Step 1: Step 1; Gather Your Equipment

for a successful hammock-based camping trip one must have some the following equipment but before I begin please remember that this Instructable is NOT about how to pack for a camping/backpacking trip but about how to use a hammock instead of a tent while camping/backpacking. Now moving on here is what you need...

1. a hammock and not the kind you have in your back yard (unless you are like me) you should have an actual backpacking hammock Eno and Hennessy make really nice ones which vary in price from $20 to $100+ they also sell very useful accessories which I will get to later I personally own a Eno single nest hammock which I consider to be one of the best camping related purchases I have ever made it cost me $54.00 (not including tax) and was purchased at REI (Recreational Equipment Incorporated)

2. A single large tarp this tarp must be as long as your hammock and also be able to touch the ground while draped over your hammock (see pictures) this tarp should be (like all other tarps) water proof.

3. a SINGLE tent pole yes only one this tent pole will serve as a support for your tarp. also you can use a piece of rope or string.

4. environmentally friendly hammock straps such as the Eno slapstrap these straps are very wide so that they do not harm trees by damaging the bark also these straps are very important since some national forests/parks will not allow you to hang a hammock without the proper equipment.
this is my green component

5. finally you need tent stakes to keep the tarp from blowing around in the wind the only advice I can offer in this area is the lighter the stakes the better (I used sticks).

Step 2: Setting Everything Up Part 1, the Hammock

inorder to set up your hammock you must first find two trees of reasonable distance apart reasonable distance being 10 to 12 feet depending upon you hammock once you have found a appropriate spot follow these steps.....

1. set up your webbing this is very easy especially if you have looped webbing like me all you have to do is follow the picture.

2. tie your extension ropes to the webbing depending upon what type of hammock you have the length of the ropes may have to vary from mine.

3. tie a loop knot (see picture) at the end of each extension rope and hook your hammock's caribeners into it if your hammock comes with them if not just tie your hammock to the extension rope.
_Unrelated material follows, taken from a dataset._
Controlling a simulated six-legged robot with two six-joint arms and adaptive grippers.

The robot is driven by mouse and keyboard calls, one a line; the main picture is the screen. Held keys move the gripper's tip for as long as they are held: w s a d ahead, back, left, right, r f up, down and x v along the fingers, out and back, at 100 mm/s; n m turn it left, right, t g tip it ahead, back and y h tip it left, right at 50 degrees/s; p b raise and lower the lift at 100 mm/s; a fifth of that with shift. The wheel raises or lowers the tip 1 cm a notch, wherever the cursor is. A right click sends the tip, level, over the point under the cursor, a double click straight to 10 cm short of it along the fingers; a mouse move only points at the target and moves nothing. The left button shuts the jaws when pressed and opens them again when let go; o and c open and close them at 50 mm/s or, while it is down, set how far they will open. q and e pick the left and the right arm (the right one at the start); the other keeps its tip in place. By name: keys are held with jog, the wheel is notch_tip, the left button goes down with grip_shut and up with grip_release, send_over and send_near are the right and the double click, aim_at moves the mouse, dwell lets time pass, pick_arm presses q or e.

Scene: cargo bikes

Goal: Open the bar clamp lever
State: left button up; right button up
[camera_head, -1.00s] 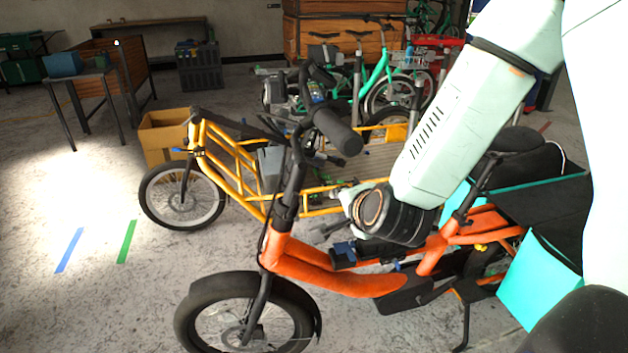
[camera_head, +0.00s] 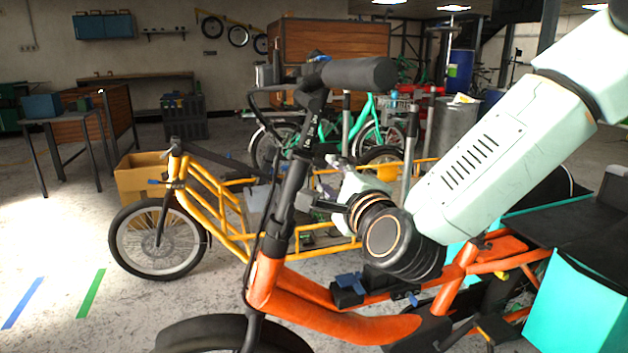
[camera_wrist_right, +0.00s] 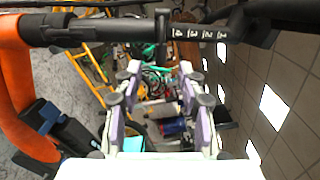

you are now done setting up the actual hammock proceed to the next step.

Step 3: Setting Everything Up Part 2, Rain Fly and Tent Pole/rope

OK after you have set up your hammock take your tent pole or rope and tie it between the two trees that your hammock is strung between (also make sure the tent pole/rope is high enough for comfort) since I can't find my tent I am going to use rope in this instance. for a detailed picture of the tarp rope and tent pole please look below...

Step 4: Setting Everthing Up Part 3; the Tarp

the tarp as stated previously should be of appropriate length and width now all you want to do with the tarp is spread it equally (look at picture to see what I mean) over the tent pole/tarp line and stake it down (easy enough for you?)

then your done enjoy!!! :)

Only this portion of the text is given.